Machine Translation Supported by Terminological Information

It is well-known that natural language (NL) is highly complex and ambiguous, and designing a system in the sense of 'large scale engineering' rather than in the sense of so-called 'runnable specifications', i.e. computational solutions to pre-selected NL problem areas, which could cope with most complexities of NL, seems not to be feasible in the foreseeable future. Nevertheless, there is a widespread recognition that systems designed for specific purposes are far more likely to be viable. However, in this context the discipline of computational terminology has received little attention in computational linguistics; an unfortunate situation given that natural language processing (NLP) systems seem to be most successful when applied to specialised domains. In this paper we present an approach that integrates an instance of computational terminology into a constraint-based NLP/MT environment. Parts of this research have been carried out in the context of the ET-10/66 project 'Terminology and Extra-linguistic Knowledge' financed by the Commission of the European Communities (CEC).
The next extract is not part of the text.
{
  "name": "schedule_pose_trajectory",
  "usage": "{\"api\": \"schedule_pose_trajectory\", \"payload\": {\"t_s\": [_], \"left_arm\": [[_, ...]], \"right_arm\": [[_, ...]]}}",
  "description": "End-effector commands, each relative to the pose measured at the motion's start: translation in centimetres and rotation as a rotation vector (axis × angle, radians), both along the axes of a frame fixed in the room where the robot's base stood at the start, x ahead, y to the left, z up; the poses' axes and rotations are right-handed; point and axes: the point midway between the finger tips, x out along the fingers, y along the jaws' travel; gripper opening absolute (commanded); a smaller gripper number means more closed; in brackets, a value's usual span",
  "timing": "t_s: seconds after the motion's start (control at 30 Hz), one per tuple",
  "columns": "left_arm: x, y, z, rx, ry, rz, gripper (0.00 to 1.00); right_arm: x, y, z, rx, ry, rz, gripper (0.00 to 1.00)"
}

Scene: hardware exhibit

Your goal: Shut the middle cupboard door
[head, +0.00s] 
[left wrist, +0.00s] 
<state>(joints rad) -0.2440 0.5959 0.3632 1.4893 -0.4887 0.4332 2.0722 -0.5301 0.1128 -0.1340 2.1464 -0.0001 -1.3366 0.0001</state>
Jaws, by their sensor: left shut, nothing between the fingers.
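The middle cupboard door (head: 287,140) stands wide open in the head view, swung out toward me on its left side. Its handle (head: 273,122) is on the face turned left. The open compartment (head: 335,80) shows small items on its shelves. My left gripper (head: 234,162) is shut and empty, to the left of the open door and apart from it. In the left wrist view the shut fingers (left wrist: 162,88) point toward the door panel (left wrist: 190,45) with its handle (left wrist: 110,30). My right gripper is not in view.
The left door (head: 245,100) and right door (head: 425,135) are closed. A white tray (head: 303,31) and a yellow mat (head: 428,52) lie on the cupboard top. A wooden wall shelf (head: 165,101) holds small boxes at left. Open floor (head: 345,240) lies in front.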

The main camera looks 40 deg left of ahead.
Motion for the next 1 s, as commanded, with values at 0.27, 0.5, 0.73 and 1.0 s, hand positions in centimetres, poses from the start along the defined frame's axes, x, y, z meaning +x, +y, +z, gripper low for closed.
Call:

Like in this project we have chosen the subject field telecommunications as the domain of reference, and the text corpus on which the work is based is the Handbook on Satellite Communication of the International Radio Consultative Committee (CCIR); this corpus is an expository type of text. The problems to be solved through our approach, and which are characteristic for sublanguage texts, relate to multiword term identification, domain-specific attachment of prepositional phrases and the disambiguation of lexical ambiguities. The terminology knowledge used in our project for constructing a terminology knowledge base was partly extracted from the information encoded in the EIRETERM term bank, that is designed primarily for human users, and is based on a linguistically motivated statistical analysis of the reference corpus.